Ad esempio i porti di Brindisi e Bari hanno caratteristiche del tutto differenti ed hanno bisogno ciascuno di una gestione diretta e di una struttura quotidianamente presente sul territorio, in stretto e continuo contatto con tutti gli interlocutori istituzionale e tutte le parti sociali; ciò vale anche per altre realtà, come ad esempio la Sardegna.
Inoltre è ormai convinzione diffusa, anche ai più alti livelli tecnici e politici nazionali, che l’introduzione delle Autorità di Sistema e il piano strategico hanno di fatto reso impossibile l’approvazione sia di nuovi piani regolatori sia di nuove varianti.
Il caso di Taranto, per noi, è emblematico: il porto ionico, a differenza del nostro, è proiettato al futuro poiché nel 2010 è stato presentato il nuovo piano regolatore ma anche perché nell’Autorità di Sistema c’è solo il porto di Taranto.
Va anche considerato che il porto di Brindisi sta diventando ingombrante anche per Bari: i costi di gestione probabilmente superano di molto le entrate, specie quando sarà concluso il traffico del carbone, già ridotto ai minimi termini, previsto per il 2025, praticamente domani.
Per questo e per le altre ragioni suesposte, è presumibile che lo stesso Presidente dell’ADSP MAM sia pienamente d’accoro sullo scorporo.
Dopo lo scorporo, si potrà e dovrà procedere con l’approvazione di un nuovo piano regolatore da affidare a tecnici qualificati che possano individuare le aree nelle quali intervenire per sbloccare tutti quei canali che al momento risultano intasati e che inibiscono l’attrattività di Brindisi e la mortificazione delle sue tante e inespresse potenzialità: basti pensare alla presenza dell’unica base logistica dell’Onu, oltre alla presenza di una rete di collegamenti e trasporti unica al mondo.
Gran parte delle responsabilità dello stato in cui versa il porto di Brindisi è sicuramente da imputare alle precedenti gestioni che hanno sprecato importanti risorse, sperperate in progetti senza prospettiva e idea d’insieme come il terminal hub, il terminal crociere, lo scalo hub banane, la banchina a ridosso diga di Punta Riso per allibo carbone.
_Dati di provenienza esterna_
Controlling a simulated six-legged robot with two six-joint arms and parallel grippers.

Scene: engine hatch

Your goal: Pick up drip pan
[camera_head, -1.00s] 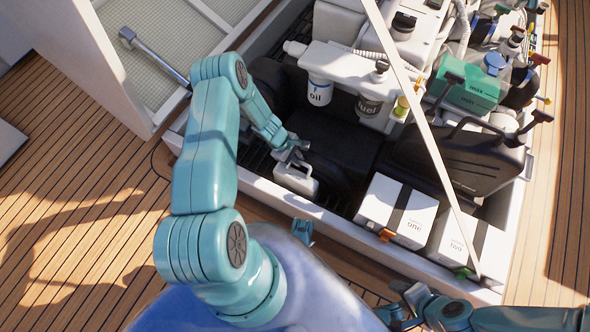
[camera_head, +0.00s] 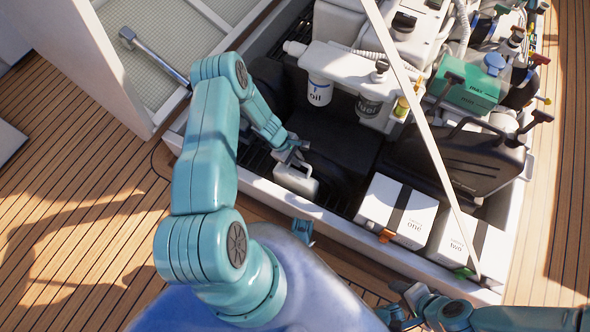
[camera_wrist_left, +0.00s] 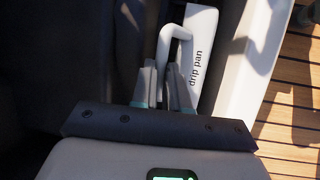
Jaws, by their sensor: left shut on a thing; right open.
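The drip pan (camera_head: 297,180) is a small white container with a raised handle, at the near left inside the engine hatch. In the left wrist view the drip pan (camera_wrist_left: 201,50) shows its label, and its white handle (camera_wrist_left: 164,47) runs between my fingers. My left gripper (camera_head: 291,154) is shut on the handle; the fingers also show in the left wrist view (camera_wrist_left: 166,82). The pan's underside is hidden, so I cannot tell whether it rests on the hatch floor. My right gripper (camera_head: 405,305) is at the bottom right, outside the hatch, open and apart from the pan.
The white hatch rim (camera_head: 345,226) runs close on the near side of the pan. Batteries one (camera_head: 410,230) and two (camera_head: 463,249) stand to the right. The oil filter (camera_head: 319,92) and fuel filter (camera_head: 369,105) hang behind. A white strut (camera_head: 425,140) slants across the hatch. Dark floor space lies beside the pan.

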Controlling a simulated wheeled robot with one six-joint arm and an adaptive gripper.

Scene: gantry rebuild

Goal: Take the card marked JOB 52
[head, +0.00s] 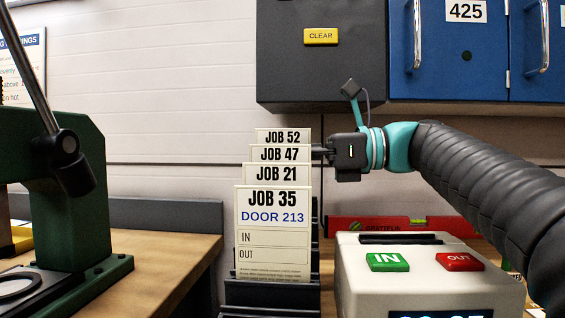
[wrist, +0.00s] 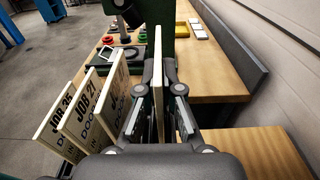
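The JOB 52 card (head: 283,136) is the rearmost of a stepped row in the head view, its top strip showing above JOB 47 (head: 280,153). In the wrist view the JOB 52 card (wrist: 158,45) is seen edge-on, upright between the fingers. The JOB 52 card's face is mostly hidden behind the front cards. It still lines up with the row.
JOB 21 (head: 277,174) and JOB 35 (head: 273,220) stand in front, in a dark rack (head: 270,294). A white box with IN and OUT buttons (head: 350,285) stands right of the rack. A green press (head: 75,215) is at left. Cabinets (head: 320,75) hang above.

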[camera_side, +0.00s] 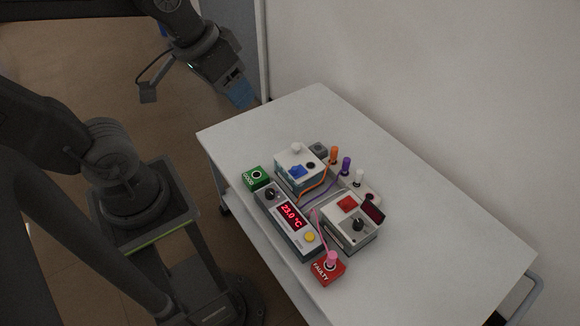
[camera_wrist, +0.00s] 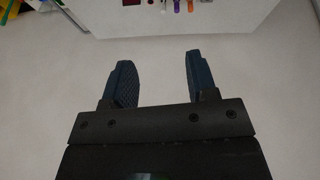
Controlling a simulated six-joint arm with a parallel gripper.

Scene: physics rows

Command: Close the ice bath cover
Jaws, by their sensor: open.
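A white box (camera_side: 290,180), probably the ice bath, stands at the far left of the device group on the white table in the side view. Its top carries a white knob (camera_side: 296,147), a blue patch (camera_side: 296,171) and a dark round spot (camera_side: 311,165). I cannot tell clearly how its cover sits. My gripper (camera_side: 240,93) hangs beyond the table's far left corner, well apart from the box. In the wrist view my gripper (camera_wrist: 158,68) has its two blue fingers spread, with nothing between them.
A temperature display box (camera_side: 290,216) reads 23.0 °C. Near it are a green block (camera_side: 256,177), a red FAULTY block (camera_side: 326,270) and a white unit with a dark knob (camera_side: 350,222). Orange (camera_side: 333,155) and purple (camera_side: 346,166) plugs trail cables. The table's far left (camera_side: 285,118) and right (camera_side: 440,240) are clear.

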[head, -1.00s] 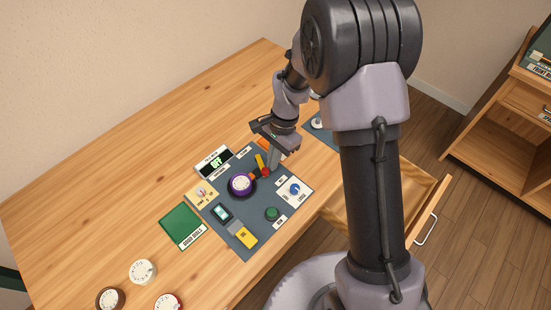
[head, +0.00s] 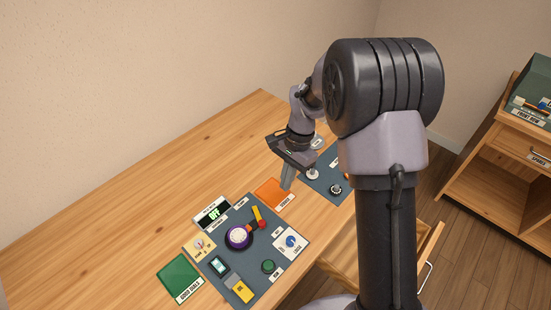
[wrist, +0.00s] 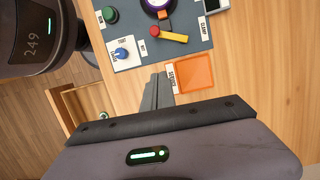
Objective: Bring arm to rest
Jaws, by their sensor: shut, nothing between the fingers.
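My gripper (head: 287,184) is shut and empty. It hangs above the table beside the orange square tray (head: 272,193), between the dial station mat and the smaller dark mat at the right. My arm reaches across from the right of the head view and hides part of the table's right side.
An open drawer (head: 430,250) juts out at the right. The table's back left is clear.

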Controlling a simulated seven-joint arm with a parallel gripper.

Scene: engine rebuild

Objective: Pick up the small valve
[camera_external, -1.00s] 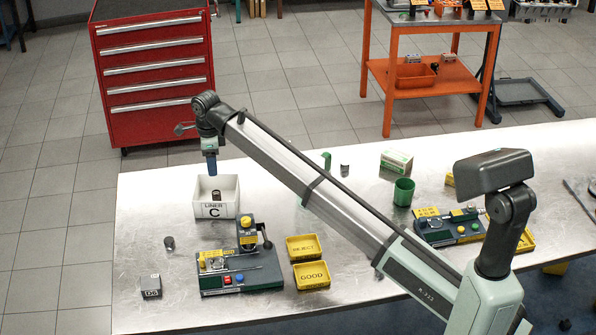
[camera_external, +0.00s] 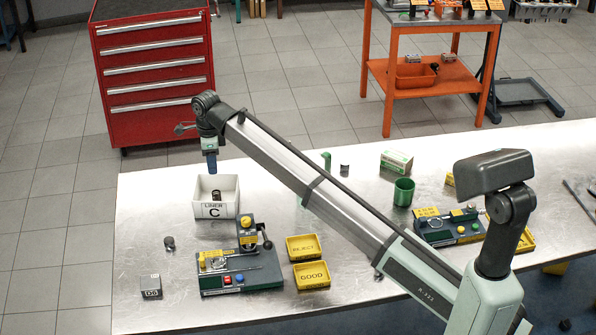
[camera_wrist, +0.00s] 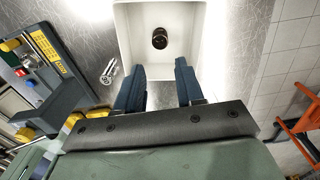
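I cannot tell for certain which piece is the small valve. A small dark, round part (camera_wrist: 159,38) sits in the white bin marked LINER C (camera_wrist: 123,40). It also shows in the external view (camera_external: 216,196). Another small dark part (camera_external: 169,243) lies on the table, front left of the bin. A small chrome piece (camera_wrist: 109,72) shows between the bin and the fixture in the wrist view. My gripper (camera_wrist: 158,85) is open, its blue fingers apart with nothing between them. In the external view it is above the back of the bin (camera_external: 211,163).
A dark fixture (camera_external: 240,270) with buttons and a post stands in front of the bin. Yellow REJECT (camera_external: 303,247) and GOOD (camera_external: 311,276) trays are to its right. A grey block (camera_external: 151,287) is front left. A green cup (camera_external: 403,192) stands farther right.

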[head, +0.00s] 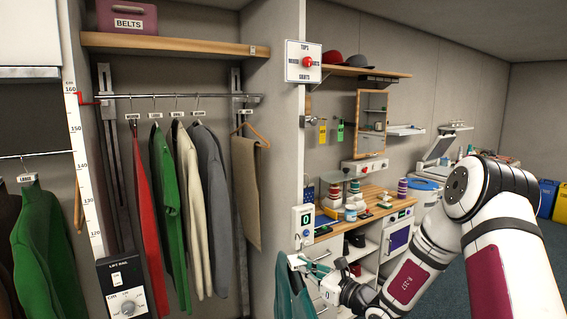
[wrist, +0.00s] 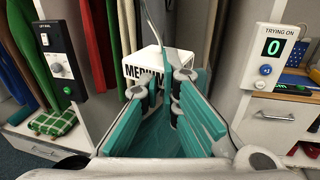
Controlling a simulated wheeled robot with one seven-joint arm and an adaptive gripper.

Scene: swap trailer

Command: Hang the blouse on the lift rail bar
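The teal blouse (head: 287,292) hangs below my gripper (head: 322,274) at the lower middle of the head view, with a white size tag (head: 297,259) at its top. In the wrist view, the tag (wrist: 160,64) reads as medium, and teal cloth (wrist: 160,142) shows between the fingers (wrist: 160,97). The gripper appears shut on the blouse's hanger; the exact grip point is hidden. The lift rail bar (head: 220,96) runs level under a wooden shelf, up and left of my gripper. Several garments hang on it, and a trouser hanger (head: 247,128) is at its right end.
The lift rail control box (head: 125,290) stands at lower left, beside a height scale (head: 84,170). A partition with a trying-on counter (head: 305,222) stands right of the bay. A wooden counter (head: 365,212) with spools lies beyond. Bare bar shows between the hangers.

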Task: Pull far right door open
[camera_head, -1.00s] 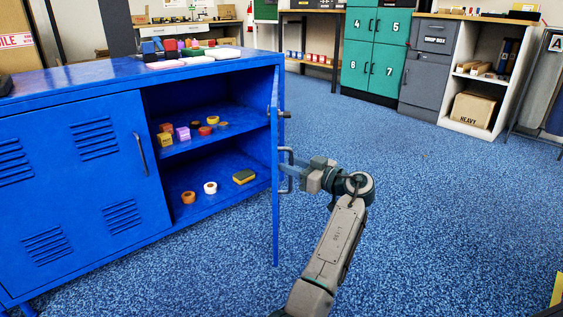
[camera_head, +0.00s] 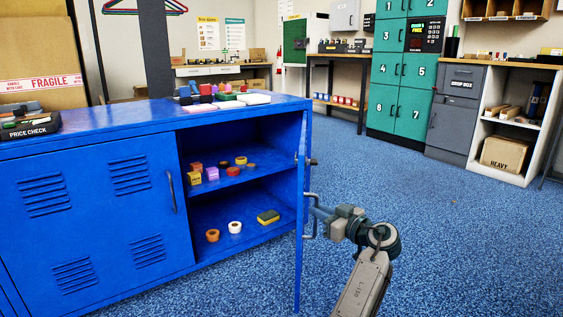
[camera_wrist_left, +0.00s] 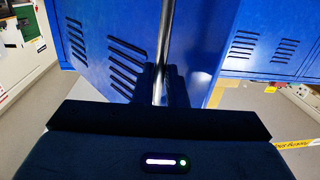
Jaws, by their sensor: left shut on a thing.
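The blue cabinet's far right door (camera_head: 301,265) stands swung out, seen nearly edge-on in the head view. Its bar handle (camera_head: 313,236) is on the door's right-hand face. My left gripper (camera_head: 317,212) is shut on this handle, its arm coming up from the bottom. In the left wrist view the fingers (camera_wrist_left: 159,85) close around the shiny upright handle bar (camera_wrist_left: 164,40), in front of the louvred blue door (camera_wrist_left: 110,45). The open compartment's shelves (camera_head: 240,180) show. My right gripper is not in view.
Tape rolls, a sponge (camera_head: 268,217) and small blocks lie inside the cabinet. The left door (camera_head: 90,215) is shut. Blue carpet (camera_head: 450,240) is clear to the right. Green lockers (camera_head: 400,75) and a white shelf unit (camera_head: 510,130) stand farther back.
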Altro peccato originale che abbiamo ereditato dal passato è il mancato riconoscimento di Brindisi come porto core. Certamente l’attuale presidente ha ben altre caratteristiche, ma come prima chiarito, dovrebbe dedicarsi con adeguato personale, esclusivamente al nostro porto.
Lo scalo portuale brindisino ha tutte le caratteristiche per assumere un ruolo di primo piano nello sviluppo del territorio e, per questo, chiediamo come Cgil l’adozione delle misure necessarie a restituire la giusta rilevanza all’infrastruttura fra le più importanti del territorio. Per consentire la piena espressione delle potenzialità che la città offre abbiamo bisogno di un porto autonomo, efficiente e all’avanguardia, che sia in grado di recuperare il tempo perso e che intercetti i cambiamenti che negli ultimi decenni hanno investito l’economia e la società: il primo passo per riprendere la posizione strategica che il porto merita è lo scorporo dallo scalo dall’ADSP MAM e la redazione e l’approvazione in tempi ragionevoli di un nuovo piano regolatore che liberi finalmente le energie che per troppo tempo sono rimaste imbrigliate nei legacci gestionali di natura burocratica.